Dataset extract

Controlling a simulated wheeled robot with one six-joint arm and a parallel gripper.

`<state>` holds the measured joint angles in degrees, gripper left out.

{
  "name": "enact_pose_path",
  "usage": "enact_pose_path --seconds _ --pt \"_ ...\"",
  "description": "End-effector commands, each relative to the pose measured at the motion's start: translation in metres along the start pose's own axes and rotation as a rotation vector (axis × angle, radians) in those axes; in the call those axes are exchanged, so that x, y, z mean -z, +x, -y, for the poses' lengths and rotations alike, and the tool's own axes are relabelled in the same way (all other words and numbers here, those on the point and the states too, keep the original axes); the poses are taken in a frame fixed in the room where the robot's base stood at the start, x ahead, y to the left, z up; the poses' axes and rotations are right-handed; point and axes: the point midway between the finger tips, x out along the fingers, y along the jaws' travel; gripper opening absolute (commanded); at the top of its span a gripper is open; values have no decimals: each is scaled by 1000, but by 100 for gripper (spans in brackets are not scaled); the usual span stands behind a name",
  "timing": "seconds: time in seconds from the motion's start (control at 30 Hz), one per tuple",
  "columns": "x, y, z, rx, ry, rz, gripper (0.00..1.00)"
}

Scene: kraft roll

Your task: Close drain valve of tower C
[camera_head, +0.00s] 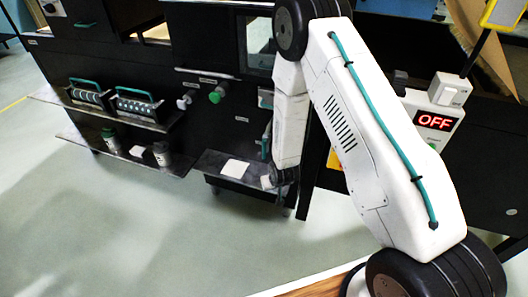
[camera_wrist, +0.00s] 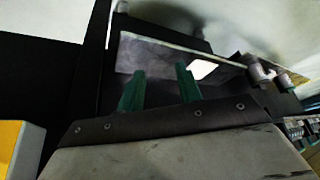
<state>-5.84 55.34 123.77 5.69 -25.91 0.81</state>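My gripper (camera_wrist: 160,86) shows in the wrist view as two teal fingers set apart, with nothing seen between them. In the head view, the end of my arm (camera_head: 284,176) hangs low in front of the dark machine, beside a small shelf, and its fingers are hard to make out there. A green knob (camera_head: 216,95) and a pale knob (camera_head: 185,102) stick out of the machine front to the left of my arm. No label for tower C is readable, so I cannot tell which part is its drain valve.
A small shelf (camera_head: 211,160) with a white card (camera_head: 235,168) is near my gripper. Further left are teal-handled rollers (camera_head: 137,105) on a ledge and containers (camera_head: 161,153) on a lower shelf. A box with a red OFF display (camera_head: 435,121) stands right. Open floor (camera_head: 120,225) lies in front.

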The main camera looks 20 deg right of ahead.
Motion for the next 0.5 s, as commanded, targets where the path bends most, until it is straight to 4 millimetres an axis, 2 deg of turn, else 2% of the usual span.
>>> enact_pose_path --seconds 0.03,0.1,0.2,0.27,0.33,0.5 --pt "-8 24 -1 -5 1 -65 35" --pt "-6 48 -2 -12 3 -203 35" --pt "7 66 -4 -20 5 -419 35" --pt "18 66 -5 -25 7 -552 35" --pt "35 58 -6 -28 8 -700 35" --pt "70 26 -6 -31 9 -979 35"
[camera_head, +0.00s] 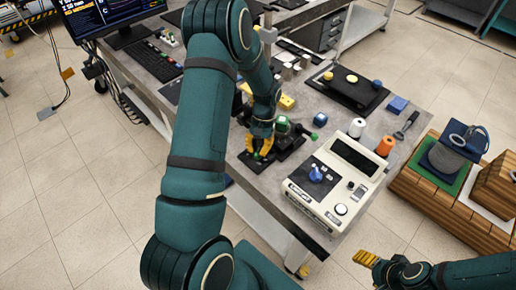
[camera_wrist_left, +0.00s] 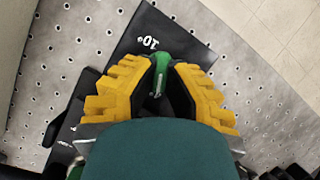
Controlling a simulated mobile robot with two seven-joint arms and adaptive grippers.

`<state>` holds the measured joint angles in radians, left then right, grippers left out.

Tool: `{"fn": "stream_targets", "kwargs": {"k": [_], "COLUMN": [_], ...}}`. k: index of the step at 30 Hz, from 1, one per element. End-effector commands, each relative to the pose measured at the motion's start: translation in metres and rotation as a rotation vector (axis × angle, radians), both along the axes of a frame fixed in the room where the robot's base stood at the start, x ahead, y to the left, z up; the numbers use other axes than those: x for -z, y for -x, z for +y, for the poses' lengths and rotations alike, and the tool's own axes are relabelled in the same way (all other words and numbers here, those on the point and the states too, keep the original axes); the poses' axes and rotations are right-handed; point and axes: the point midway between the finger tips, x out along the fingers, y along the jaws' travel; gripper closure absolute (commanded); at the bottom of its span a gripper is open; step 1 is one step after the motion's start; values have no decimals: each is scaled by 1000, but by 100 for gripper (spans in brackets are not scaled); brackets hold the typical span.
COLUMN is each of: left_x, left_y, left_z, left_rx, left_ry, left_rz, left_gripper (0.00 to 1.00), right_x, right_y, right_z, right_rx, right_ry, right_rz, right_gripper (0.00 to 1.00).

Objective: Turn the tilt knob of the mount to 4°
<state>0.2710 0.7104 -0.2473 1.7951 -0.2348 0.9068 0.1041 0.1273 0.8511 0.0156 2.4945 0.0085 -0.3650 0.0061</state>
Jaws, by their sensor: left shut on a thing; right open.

The request
Set down verbatim only the lines between the start of the data above and the line with "--seconds _ --pt", both boundaries included.

Response for this exercise
Controlling a simulated wheeled robot with one six-joint arm and a parallel gripper.

`<state>` holds the measured joint angles in degrees, gripper left out.

{
  "name": "enact_pose_path",
  "usage": "enact_pose_path --seconds _ --pt \"_ ...\"",

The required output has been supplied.